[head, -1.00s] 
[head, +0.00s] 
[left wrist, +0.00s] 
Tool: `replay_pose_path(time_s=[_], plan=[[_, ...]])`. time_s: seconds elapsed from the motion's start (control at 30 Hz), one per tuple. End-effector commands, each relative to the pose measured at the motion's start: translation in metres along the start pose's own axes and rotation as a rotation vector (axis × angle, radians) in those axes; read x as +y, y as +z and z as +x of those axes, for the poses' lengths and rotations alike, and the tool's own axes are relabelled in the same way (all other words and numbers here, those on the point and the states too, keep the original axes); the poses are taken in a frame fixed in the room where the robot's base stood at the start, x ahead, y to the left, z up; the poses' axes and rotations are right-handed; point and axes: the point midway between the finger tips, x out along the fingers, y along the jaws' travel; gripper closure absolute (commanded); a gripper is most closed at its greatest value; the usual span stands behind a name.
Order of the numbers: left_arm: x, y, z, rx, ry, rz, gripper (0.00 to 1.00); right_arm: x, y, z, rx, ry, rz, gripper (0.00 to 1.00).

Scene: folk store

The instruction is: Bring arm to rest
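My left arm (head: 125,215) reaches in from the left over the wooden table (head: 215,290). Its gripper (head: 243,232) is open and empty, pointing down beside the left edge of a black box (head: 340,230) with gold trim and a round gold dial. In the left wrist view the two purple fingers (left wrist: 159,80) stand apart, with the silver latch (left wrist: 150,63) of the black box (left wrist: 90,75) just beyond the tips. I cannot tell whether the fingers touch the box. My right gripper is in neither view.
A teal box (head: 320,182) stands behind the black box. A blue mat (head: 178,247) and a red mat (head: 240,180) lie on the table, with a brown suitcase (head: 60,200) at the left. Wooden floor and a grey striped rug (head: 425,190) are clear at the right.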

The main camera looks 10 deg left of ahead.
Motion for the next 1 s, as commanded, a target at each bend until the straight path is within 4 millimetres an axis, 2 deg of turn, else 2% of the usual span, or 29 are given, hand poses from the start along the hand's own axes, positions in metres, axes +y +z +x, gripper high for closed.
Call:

Task instructions:
Go through the listing above and locate each line that holds the word "start". Copy those lines.

Worked answer:
Tool: `replay_pose_path(time_s=[_], plan=[[_, ...]])`. time_s: seconds elapsed from the motion's start (control at 30 Hz), one per tuple. End-effector commands, each relative to the pose measured at the motion's start: translation in metres along the start pose's own axes and rotation as a rotation vector (axis × angle, radians) in those axes; read x as +y, y as +z and z as +x of those axes, for the poses' lengths and rotations alike, and the tool's own axes are relabelled in the same way (all other words and numbers here, those on the point and the states too, keep the original axes); the poses are taken in a frame fixed in the room where the robot's base stood at the start, x ahead, y to the left, z up; the poses' axes and rotations are right-handed; point and axes: the point midway between the finger tips, x out along the fingers, y along the jaws' travel; gripper closure absolute (commanded); a gripper is most closed at its greatest value; the usual span stands behind a name.
Motion for the next 1 s, as commanded, a target at each bend until the straight path is within 4 millimetres an axis, 2 deg of turn, else 2% of the usual span, or 29 are given, hand poses from the start along the hand's own axes, positions in metres, axes +y +z +x, gripper high for closed.

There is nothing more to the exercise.